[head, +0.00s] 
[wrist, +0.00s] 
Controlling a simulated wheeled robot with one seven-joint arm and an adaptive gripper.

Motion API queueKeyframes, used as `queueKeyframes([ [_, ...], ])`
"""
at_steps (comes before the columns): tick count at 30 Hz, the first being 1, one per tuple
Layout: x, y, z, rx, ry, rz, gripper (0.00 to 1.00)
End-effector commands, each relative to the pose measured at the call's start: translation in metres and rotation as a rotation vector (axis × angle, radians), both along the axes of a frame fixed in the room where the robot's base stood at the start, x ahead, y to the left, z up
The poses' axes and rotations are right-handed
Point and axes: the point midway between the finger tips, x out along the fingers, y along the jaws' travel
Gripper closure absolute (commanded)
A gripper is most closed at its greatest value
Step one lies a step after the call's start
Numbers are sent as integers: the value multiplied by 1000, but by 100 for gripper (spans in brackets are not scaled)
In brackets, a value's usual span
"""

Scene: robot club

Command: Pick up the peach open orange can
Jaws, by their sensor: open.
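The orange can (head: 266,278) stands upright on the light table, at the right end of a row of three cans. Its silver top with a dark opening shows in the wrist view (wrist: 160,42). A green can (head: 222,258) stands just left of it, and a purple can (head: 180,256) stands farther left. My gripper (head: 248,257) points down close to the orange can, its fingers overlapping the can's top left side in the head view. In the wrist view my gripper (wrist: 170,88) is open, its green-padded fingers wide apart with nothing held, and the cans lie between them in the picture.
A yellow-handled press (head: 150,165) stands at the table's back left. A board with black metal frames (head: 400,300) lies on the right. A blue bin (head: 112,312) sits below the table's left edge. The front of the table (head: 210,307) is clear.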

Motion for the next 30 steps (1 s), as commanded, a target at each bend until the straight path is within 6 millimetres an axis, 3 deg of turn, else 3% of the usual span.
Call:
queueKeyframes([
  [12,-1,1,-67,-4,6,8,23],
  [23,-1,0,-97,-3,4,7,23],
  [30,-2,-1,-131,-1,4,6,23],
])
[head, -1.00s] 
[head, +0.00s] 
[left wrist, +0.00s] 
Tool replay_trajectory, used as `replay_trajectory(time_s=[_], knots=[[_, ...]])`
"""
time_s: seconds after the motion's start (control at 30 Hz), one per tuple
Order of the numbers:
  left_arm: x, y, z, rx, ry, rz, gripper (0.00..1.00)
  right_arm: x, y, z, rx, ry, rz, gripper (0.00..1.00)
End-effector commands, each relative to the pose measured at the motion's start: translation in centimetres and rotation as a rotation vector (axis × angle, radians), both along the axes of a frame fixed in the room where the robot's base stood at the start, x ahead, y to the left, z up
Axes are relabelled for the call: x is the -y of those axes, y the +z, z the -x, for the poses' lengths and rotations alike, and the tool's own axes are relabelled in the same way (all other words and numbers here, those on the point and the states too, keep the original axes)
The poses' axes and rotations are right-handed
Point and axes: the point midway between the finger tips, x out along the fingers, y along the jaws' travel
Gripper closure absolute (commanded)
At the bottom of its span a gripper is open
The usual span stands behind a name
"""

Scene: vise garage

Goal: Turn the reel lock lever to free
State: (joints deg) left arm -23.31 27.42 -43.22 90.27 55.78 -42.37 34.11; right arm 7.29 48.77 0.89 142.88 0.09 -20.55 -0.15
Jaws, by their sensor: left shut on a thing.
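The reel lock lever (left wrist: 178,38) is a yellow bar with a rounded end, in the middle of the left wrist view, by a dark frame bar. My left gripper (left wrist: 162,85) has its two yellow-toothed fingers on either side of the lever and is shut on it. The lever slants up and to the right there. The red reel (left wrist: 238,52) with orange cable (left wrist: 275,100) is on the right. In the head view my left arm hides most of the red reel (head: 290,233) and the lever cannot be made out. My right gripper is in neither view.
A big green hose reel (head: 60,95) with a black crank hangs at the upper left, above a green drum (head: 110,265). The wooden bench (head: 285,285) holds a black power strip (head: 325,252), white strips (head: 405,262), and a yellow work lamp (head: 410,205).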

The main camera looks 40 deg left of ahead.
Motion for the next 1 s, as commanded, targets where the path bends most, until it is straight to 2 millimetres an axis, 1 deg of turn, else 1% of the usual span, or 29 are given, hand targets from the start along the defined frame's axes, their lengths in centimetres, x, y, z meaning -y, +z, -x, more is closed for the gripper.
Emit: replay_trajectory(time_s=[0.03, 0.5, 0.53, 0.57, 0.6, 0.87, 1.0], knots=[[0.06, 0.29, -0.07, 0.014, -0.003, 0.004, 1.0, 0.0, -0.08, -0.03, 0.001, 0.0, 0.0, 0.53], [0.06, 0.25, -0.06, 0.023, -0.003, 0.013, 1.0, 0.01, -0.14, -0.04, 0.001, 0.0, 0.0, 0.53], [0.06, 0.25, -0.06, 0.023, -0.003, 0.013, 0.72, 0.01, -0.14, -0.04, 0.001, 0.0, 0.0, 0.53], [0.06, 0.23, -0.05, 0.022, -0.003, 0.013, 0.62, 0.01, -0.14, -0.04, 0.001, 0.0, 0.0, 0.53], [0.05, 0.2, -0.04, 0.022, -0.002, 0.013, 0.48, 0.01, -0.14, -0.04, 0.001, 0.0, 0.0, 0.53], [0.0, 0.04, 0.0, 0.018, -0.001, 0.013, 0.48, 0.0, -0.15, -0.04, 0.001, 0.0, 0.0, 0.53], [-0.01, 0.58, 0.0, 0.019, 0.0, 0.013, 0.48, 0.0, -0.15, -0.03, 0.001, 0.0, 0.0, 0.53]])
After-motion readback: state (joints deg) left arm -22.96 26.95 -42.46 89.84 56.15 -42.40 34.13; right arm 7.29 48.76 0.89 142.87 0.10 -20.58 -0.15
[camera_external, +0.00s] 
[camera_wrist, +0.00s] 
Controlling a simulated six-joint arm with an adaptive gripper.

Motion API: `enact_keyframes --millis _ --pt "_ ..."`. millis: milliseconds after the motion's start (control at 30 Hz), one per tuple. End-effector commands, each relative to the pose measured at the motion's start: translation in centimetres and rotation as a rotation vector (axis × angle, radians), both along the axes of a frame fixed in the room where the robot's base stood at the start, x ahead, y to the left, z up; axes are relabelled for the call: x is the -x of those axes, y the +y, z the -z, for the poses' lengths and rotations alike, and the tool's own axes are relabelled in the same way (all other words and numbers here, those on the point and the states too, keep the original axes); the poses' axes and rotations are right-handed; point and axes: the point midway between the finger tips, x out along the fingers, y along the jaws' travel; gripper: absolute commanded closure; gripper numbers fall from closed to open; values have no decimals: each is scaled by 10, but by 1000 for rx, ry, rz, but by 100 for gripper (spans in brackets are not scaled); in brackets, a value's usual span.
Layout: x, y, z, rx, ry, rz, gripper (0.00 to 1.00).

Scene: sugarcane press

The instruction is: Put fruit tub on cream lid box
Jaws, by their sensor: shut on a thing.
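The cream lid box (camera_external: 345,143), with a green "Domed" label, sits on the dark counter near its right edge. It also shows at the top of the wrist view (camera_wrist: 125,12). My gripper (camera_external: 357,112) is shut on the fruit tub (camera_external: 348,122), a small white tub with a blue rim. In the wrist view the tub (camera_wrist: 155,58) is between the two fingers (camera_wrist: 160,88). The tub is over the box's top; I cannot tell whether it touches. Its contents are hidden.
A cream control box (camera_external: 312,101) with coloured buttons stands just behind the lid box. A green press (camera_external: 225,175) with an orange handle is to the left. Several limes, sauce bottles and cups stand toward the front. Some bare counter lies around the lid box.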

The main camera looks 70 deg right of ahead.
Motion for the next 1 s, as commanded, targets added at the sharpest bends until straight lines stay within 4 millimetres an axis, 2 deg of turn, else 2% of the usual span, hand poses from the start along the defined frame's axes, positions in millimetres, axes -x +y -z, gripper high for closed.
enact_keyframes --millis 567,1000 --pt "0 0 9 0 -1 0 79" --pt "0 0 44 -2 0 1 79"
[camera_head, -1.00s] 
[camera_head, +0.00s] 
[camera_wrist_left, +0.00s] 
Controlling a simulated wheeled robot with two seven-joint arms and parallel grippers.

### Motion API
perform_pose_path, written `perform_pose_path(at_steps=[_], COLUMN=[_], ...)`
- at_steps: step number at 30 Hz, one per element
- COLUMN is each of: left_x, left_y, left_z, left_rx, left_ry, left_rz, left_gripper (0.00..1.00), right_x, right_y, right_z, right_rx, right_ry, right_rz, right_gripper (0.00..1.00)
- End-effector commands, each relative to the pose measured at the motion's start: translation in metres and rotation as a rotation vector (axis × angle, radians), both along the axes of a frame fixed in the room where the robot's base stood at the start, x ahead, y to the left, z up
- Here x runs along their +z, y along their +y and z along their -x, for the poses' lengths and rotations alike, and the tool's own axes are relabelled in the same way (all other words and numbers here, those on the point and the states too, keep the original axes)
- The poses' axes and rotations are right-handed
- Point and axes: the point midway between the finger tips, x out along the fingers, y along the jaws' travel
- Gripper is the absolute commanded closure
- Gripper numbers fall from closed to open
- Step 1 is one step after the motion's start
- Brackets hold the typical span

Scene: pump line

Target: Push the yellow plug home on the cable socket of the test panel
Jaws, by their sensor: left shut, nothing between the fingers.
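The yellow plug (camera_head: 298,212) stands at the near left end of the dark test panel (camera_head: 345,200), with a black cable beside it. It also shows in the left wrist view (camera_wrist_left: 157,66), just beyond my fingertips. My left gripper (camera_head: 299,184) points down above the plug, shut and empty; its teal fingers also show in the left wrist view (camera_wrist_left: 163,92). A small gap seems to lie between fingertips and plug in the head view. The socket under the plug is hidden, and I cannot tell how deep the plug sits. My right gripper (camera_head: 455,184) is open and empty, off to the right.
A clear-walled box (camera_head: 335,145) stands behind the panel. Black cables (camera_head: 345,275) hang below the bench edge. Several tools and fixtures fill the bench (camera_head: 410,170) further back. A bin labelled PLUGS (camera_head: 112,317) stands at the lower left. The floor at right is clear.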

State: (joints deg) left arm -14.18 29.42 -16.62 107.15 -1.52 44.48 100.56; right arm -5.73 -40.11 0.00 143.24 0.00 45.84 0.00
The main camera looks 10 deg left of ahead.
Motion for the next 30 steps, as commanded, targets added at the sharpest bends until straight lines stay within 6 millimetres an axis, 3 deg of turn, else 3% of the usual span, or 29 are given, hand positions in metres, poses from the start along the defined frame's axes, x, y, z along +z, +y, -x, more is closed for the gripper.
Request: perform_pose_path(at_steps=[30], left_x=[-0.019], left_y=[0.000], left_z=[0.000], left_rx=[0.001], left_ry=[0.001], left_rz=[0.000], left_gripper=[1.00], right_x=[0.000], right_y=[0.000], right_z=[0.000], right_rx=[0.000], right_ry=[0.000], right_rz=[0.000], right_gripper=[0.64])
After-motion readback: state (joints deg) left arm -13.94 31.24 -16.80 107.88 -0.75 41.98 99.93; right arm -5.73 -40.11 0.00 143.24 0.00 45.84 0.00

* * * * * * *

> [WHAT YOU HAVE TO DO]: Return exactly the lines above from the line that has "The usual span stands behind a name" through the line that has "State: (joints deg) left arm -23.31", inclusive, and nothing else.

> [SOLUTION]:
The usual span stands behind a name
"""

Scene: vise garage

Goal: Turn the reel lock lever to free
State: (joints deg) left arm -23.31 27.42 -43.22 90.27 55.78 -42.37 34.11; right arm 7.29 48.77 0.89 142.88 0.09 -20.55 -0.15

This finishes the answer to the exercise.